> _Exercise objective_
It is required that the lines from the top of the listing through the line with "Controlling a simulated" be reproduced exactly, excluding pictures.

> _Dataset excerpt_

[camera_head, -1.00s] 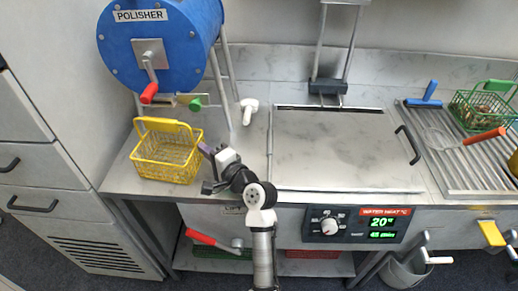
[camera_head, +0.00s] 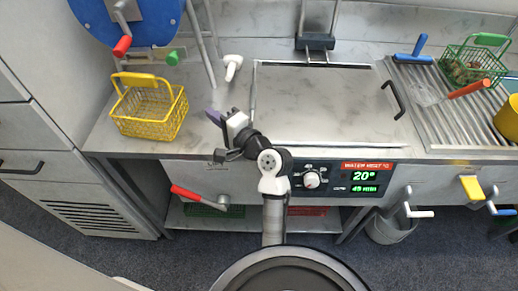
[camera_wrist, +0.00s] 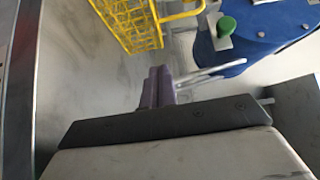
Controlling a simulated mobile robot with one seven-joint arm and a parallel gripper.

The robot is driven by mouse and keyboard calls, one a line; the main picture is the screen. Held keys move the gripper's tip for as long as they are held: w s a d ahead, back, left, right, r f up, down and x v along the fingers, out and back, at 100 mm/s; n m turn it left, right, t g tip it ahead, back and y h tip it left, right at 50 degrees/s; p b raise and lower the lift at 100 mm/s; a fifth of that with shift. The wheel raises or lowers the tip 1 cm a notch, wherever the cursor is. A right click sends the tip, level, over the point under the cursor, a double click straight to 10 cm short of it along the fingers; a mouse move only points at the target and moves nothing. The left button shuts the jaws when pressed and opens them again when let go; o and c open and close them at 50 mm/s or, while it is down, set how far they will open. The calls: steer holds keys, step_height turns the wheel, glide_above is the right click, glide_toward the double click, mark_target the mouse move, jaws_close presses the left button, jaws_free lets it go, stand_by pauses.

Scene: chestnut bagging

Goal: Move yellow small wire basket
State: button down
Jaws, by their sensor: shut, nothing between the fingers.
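The yellow small wire basket (camera_head: 149,112) stands upright on the left end of the metal counter, its handle on the rim at the back. It looks empty. My gripper (camera_head: 212,116) is to the right of the basket, apart from it, over the counter near the front edge. In the wrist view the basket (camera_wrist: 135,22) shows at the top, and my purple fingertips (camera_wrist: 157,84) are together with nothing between them.
The blue polisher drum (camera_head: 125,20) with a red-handled crank stands behind the basket. A white-handled tool (camera_head: 232,66) lies behind my gripper. A closed flat lid (camera_head: 325,105) fills the middle. A green wire basket (camera_head: 472,64) with chestnuts stands on the ribbed rack at right.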

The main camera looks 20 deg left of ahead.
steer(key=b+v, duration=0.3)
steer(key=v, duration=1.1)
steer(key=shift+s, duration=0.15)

> _Exercise output_
[camera_head, -1.00s] 
[camera_head, +0.00s] 
[camera_wrist, +0.00s] 
Controlling a simulated mobile robot with one seven-joint arm and a parallel gripper.

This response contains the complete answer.